Apa yang membuat situasi itu bisa terjadi? Mengapa bisa seperti itu? Padahal, dalam penyerapan calon mahasiswa ini ada batasnya, tergantung dari jumlah dosen yang mengajar di dalam perguruan tinggi terkait. Jika sebuah perguruan tinggi terlalu banyak menerima calon mahasiswa, sementara kondisi tenaga pengajarnya belum cukup memadai, maka yang terjadi ialah ketidakefektifan proses pembelajaran. Dampaknya ialah tujuan pendidikan tidak tercapai. Olehnya itu, transformasi IAIN menjadi UIN di Maluku adalah sebuah zeitgeist (semangat zaman) untuk mengatasi kesenjangan dari penyerapan calon mahasiswa tersebut, sekaligus untuk merealisasikan tujuan pendidikan kedepannya.
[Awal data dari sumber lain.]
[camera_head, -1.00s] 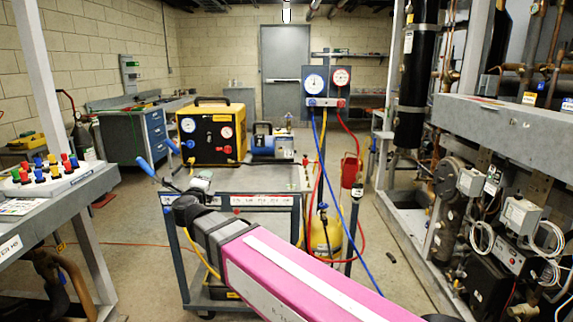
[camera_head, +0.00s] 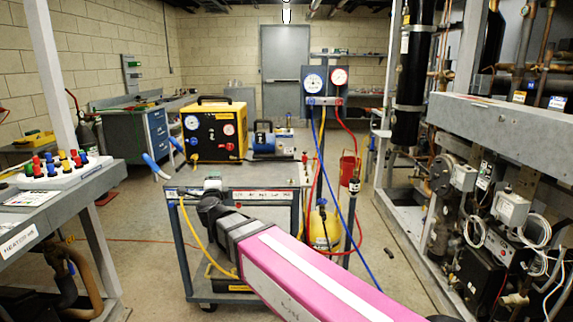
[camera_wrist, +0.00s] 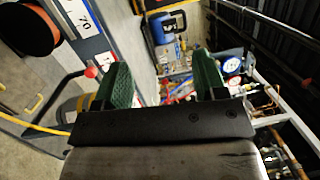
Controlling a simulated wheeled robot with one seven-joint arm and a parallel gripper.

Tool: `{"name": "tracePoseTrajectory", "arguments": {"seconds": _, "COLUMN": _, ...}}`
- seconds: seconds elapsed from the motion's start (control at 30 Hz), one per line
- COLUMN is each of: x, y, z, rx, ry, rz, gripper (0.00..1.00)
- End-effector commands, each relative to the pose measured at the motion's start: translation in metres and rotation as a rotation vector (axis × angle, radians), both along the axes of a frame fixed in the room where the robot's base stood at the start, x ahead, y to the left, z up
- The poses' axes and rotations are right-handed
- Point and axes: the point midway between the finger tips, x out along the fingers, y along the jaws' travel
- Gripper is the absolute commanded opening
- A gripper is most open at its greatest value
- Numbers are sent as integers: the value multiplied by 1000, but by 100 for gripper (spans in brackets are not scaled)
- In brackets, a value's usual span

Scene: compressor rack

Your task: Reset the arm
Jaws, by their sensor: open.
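My pink arm (camera_head: 310,280) reaches from the lower right of the head view toward the cart, and its dark end (camera_head: 212,207) is in front of the cart's near edge. In the wrist view my gripper (camera_wrist: 163,76) shows two green fingers set wide apart. Nothing is held between them.
A bench (camera_head: 60,200) with coloured knobs stands left, and the compressor rack (camera_head: 500,125) right. Floor between cart and rack is mostly clear.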

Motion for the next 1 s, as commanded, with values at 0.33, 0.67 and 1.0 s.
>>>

Animo calon mahasiswa yang terlalu membludak masuk ke salah satu PTN itu karena mengikuti kehendak lapangan kerja yang saat ini tersedia. Menariknya, PTN di lihat oleh para calon mahasiswa dapat memfasilitasi minat mereka sehingga kedepan dapat di terima secara efektif di dunia kerja. Sejumlah program-program studi yang ada di PTN di nilai dapat memfasilitas keinginan dari para calon mahasiswa tersebut. Sementara, program-program studi yang ada di bawah PTKIN (baca: IAIN) di kota Ambon tampak belum bisa menyanggupi minat para calon mahasiswa. Olehnya itu, para calon mahasiswa lebih banyak memilih masuk ke dalam PTN dibanding PTKIN.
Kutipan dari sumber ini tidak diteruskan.